Krieg in der Ukraine: Zürich zeigt sich solidarisch

Während der Krieg von Russland gegen die Ukraine anhält, wächst der Wunsch vieler Zürcher:innen, zu helfen: Immer mehr Private bieten geflüchteten Menschen eine Unterkunft an, eine Ukrainerin aus Zürich wird mit Sachspenden überschüttet und am Montagabend folgten um die 20’000 Personen dem Aufruf einer Kundgebung gegen den Krieg.

Die Solidarität gegenüber Ukrainer:innen war auch an der Kundgebung in Zürich riesig. (Foto: Elio Donauer)

Es waren bewegende Szenen, am vergangenen Montagabend auf dem Münsterhof in Zürich: Kerzen flackerten im Dunkeln, Menschen weinten, Rufe aus der Menge durchschnitten die Stille, unterbrachen die Reden: «Slava ukraini, hiroiam slava!» Ruhm der Ukraine, Ruhm den Helden, hiess der Wortlaut.
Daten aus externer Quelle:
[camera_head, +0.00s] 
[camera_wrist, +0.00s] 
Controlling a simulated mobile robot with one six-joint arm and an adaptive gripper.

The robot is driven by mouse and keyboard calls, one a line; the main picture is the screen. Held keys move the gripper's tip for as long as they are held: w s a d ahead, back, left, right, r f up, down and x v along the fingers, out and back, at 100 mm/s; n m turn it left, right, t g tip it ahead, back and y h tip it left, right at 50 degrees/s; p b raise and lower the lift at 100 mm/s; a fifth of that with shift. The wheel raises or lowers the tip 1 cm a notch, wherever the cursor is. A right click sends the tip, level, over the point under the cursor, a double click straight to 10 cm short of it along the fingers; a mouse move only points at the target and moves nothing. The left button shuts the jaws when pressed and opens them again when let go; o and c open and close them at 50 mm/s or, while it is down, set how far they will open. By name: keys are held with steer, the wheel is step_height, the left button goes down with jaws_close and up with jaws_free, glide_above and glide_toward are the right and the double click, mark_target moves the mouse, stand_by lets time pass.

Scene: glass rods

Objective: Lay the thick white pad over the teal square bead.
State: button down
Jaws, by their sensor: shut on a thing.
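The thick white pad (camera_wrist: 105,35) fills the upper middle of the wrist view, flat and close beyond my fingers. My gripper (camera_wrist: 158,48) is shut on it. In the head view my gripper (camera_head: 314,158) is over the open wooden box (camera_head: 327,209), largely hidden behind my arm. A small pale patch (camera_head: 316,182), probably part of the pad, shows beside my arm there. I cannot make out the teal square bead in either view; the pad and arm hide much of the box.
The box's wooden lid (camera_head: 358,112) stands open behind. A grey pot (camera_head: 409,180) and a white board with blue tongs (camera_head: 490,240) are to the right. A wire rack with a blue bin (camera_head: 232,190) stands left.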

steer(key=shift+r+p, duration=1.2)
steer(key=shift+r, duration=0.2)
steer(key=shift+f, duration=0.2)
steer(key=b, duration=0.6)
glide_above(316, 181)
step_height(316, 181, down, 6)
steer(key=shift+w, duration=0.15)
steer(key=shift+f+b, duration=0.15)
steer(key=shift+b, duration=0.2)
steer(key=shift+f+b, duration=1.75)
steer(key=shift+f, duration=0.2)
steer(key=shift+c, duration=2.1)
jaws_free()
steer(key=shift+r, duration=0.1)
Die Stadtpräsidentin Corina Mauch sprach von schätzungsweise 20’000 Personen, die dem Aufruf zur Kundgebung #StandWithUkraine gefolgt waren. Der Platz vor dem Fraumünster wie auch die Münsterbrücke und die Gassen rundherum waren brechend voll mit Menschen, die sich mit der Ukraine solidarisieren wollten.

Denn auch knapp eine Woche, nachdem Russland der Ukraine den Krieg erklärt hat, scheint das Unverständnis und die Wut darüber auch in Zürich riesig zu sein – ganz ungeachtet von unterschiedlichen politischen Einstellungen. «Hier geht es nicht um Parteizugehörigkeit. Hier geht es um Demokratie und das Völkerrecht, um unsere Grundwerte. Und das geht uns alle etwas an», eröffnet eine Sprecherin der zivilgesellschaftlichen Gruppe #StandUp4Democracy, die es gerade einmal seit einer Woche gibt.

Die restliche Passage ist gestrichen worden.